__Stated problem__. Pick out all lines in the listing holding the string "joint" and copy them.

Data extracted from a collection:
◇ ◇ ◇ ◇

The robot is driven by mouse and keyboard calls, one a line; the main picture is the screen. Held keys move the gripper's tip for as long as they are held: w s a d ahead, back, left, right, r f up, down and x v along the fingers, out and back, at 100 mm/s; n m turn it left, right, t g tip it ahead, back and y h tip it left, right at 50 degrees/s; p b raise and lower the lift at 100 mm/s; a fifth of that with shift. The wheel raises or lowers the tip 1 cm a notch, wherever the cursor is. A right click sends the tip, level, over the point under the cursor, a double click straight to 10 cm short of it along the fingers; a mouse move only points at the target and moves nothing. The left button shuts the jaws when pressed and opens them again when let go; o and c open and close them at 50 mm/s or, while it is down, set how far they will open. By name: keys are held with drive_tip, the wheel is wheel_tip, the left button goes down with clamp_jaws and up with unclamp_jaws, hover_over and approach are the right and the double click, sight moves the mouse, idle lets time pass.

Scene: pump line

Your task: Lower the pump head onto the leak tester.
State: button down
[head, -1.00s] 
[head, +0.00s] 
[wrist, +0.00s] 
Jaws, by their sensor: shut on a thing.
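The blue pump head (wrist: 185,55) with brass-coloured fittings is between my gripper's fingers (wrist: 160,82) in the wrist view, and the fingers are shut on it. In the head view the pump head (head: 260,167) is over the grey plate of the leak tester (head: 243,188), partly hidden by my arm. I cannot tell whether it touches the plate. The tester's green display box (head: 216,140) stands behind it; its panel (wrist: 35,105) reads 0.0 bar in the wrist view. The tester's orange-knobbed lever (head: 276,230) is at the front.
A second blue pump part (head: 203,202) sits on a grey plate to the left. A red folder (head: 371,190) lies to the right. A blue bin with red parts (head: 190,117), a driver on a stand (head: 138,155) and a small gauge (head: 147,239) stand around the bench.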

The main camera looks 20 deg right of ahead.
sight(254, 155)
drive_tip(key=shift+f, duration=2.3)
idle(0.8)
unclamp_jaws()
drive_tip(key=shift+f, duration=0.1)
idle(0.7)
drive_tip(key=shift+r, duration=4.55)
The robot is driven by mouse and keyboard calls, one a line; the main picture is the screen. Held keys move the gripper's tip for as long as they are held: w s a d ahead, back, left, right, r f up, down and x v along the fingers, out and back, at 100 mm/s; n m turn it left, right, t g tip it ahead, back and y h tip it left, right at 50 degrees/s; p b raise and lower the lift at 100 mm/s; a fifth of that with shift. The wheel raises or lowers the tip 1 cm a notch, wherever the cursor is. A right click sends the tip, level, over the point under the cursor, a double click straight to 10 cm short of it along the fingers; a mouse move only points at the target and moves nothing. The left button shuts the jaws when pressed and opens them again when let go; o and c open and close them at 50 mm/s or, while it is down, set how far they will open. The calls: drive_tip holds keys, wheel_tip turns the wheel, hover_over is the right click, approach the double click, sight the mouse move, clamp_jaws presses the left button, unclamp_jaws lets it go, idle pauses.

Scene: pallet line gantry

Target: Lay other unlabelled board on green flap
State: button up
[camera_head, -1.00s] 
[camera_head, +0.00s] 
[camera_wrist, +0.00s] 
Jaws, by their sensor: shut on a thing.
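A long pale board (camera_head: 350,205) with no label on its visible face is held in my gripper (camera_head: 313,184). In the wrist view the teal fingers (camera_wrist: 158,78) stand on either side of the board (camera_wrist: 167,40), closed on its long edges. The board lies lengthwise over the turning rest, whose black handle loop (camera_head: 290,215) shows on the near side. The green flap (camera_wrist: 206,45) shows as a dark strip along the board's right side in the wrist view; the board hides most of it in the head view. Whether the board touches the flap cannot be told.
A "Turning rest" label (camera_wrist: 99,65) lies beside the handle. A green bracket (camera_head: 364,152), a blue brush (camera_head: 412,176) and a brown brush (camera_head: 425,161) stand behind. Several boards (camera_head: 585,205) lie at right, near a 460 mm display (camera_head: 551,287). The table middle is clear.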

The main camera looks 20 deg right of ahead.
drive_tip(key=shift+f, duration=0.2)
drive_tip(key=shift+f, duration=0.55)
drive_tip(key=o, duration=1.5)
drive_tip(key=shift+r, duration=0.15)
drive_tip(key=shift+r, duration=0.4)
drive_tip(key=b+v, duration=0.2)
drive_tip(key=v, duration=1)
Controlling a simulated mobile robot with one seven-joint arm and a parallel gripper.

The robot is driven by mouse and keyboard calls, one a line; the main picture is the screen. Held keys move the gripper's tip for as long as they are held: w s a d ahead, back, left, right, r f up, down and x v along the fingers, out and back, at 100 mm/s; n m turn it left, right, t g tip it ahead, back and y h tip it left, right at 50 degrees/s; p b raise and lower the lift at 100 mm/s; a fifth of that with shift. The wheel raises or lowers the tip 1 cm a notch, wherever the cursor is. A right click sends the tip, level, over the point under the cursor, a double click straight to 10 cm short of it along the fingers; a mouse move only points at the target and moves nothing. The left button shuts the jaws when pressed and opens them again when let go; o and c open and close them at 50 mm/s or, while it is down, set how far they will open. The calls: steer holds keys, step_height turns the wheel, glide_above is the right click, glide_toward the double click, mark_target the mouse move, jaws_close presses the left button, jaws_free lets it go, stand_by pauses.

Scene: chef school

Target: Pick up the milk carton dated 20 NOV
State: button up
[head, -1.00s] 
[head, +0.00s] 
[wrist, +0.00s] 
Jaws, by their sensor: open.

◇ ◇ ◇ ◇

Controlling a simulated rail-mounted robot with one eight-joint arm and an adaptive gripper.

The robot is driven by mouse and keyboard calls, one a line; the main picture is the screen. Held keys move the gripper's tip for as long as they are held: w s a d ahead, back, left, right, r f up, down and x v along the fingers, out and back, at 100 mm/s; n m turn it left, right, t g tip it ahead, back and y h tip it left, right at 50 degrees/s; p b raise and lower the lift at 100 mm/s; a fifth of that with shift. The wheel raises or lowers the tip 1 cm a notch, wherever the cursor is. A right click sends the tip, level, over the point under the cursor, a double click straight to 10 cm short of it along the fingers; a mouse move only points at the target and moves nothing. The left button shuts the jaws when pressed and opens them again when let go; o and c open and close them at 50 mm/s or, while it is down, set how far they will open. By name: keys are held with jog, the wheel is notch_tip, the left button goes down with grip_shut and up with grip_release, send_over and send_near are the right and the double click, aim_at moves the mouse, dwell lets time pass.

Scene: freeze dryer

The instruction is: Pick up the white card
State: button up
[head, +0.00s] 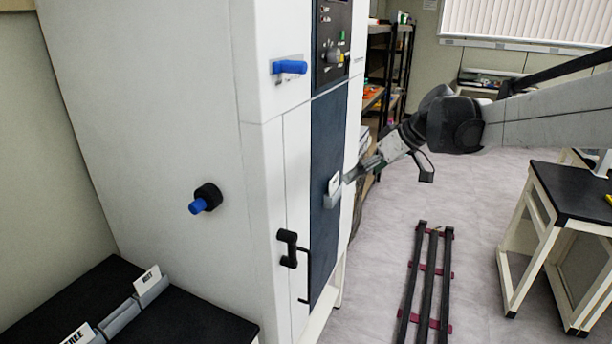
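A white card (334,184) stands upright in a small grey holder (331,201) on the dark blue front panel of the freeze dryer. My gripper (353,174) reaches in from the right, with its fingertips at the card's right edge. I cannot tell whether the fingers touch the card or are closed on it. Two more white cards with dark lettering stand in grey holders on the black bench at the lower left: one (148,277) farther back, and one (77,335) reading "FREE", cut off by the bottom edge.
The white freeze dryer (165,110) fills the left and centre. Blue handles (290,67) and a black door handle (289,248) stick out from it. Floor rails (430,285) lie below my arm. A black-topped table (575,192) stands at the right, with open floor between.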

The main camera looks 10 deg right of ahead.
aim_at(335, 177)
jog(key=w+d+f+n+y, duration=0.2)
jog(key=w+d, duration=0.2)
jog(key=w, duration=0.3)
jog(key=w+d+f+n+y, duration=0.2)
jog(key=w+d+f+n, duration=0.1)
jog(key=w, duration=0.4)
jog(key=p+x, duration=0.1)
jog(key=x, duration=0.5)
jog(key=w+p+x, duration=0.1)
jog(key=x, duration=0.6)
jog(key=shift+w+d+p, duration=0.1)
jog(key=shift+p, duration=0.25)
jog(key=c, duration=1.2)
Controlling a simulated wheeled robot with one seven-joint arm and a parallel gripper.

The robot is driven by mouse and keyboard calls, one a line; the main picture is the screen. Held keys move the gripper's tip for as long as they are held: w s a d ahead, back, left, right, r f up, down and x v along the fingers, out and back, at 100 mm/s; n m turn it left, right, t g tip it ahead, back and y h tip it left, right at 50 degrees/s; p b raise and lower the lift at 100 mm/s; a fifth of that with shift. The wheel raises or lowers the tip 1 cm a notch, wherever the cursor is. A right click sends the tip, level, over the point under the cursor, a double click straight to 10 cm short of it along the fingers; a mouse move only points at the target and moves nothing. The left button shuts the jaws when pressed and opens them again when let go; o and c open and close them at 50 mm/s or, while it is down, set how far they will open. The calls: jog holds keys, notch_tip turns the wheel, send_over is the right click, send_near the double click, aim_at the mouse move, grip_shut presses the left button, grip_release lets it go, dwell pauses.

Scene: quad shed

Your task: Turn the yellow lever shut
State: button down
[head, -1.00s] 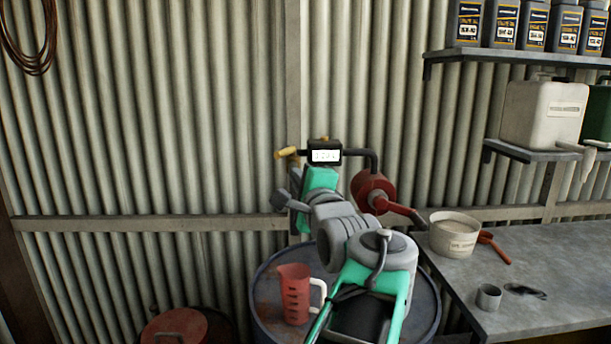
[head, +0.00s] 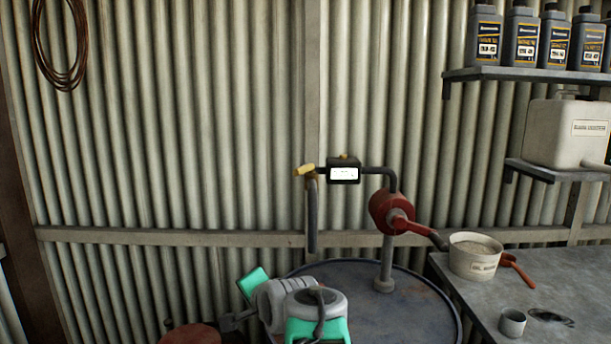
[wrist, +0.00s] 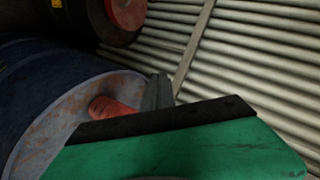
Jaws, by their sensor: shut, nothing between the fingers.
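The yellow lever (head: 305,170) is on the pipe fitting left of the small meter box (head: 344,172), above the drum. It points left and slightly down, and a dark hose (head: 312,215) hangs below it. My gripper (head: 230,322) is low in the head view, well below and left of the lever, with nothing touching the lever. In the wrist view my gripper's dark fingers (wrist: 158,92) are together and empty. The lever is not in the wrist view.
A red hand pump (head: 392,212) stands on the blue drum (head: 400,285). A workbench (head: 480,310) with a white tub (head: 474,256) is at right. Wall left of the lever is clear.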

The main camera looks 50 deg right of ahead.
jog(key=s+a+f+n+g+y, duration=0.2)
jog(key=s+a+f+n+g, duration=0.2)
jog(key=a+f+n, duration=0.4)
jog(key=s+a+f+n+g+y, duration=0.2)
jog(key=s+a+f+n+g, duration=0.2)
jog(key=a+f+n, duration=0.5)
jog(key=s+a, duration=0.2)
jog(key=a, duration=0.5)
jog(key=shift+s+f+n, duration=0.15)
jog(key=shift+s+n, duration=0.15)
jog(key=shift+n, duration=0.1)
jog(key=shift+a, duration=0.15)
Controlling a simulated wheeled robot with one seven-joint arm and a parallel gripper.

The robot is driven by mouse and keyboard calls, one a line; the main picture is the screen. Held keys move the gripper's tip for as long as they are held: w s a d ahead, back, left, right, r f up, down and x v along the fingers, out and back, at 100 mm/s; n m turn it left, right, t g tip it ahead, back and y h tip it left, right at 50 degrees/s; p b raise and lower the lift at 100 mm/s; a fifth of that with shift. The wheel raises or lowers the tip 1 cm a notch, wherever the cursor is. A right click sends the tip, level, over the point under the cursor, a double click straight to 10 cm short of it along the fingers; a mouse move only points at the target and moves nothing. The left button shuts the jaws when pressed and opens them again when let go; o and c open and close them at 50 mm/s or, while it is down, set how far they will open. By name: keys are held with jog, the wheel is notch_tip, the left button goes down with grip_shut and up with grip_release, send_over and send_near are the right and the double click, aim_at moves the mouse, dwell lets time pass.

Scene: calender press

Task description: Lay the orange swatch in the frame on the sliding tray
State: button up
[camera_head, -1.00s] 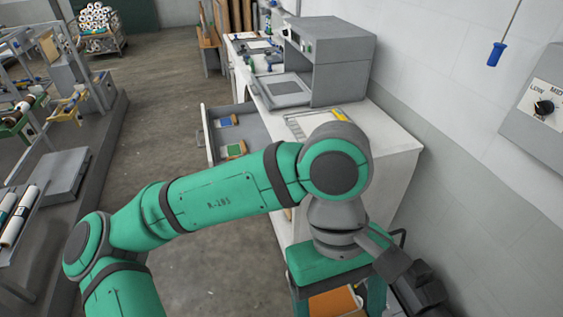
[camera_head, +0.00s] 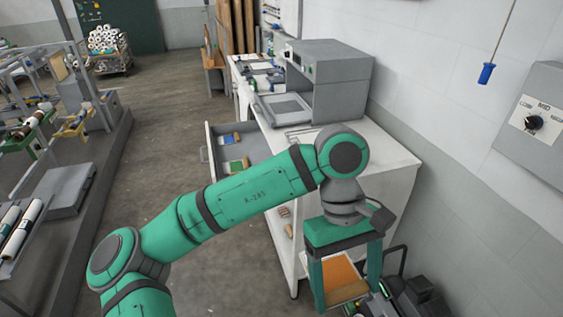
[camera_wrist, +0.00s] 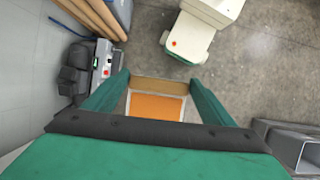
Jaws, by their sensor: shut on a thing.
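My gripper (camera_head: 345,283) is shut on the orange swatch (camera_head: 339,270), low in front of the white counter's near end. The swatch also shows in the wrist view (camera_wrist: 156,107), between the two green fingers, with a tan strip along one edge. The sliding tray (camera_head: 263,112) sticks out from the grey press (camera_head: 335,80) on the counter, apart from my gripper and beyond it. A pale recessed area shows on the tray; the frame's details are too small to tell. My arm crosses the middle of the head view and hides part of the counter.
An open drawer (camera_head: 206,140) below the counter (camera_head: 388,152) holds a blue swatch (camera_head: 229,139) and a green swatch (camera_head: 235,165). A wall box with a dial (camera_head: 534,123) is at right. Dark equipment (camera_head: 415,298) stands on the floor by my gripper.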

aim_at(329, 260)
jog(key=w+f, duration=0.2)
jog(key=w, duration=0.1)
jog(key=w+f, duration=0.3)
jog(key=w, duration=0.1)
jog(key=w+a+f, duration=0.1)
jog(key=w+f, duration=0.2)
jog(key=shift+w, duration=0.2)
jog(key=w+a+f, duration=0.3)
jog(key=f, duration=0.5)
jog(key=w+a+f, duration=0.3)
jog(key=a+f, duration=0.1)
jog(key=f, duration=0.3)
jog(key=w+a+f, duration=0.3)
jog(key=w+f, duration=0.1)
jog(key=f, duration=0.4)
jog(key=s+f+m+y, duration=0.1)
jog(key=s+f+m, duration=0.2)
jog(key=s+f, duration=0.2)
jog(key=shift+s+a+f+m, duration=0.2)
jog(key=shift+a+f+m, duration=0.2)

◇ ◇ ◇ ◇

__Result__.
Controlling a simulated mobile robot with one seven-joint arm and a parallel gripper.
Controlling a simulated rail-mounted robot with one eight-joint arm and an adaptive gripper.
Controlling a simulated wheeled robot with one seven-joint arm and a parallel gripper.
Controlling a simulated wheeled robot with one seven-joint arm and a parallel gripper.

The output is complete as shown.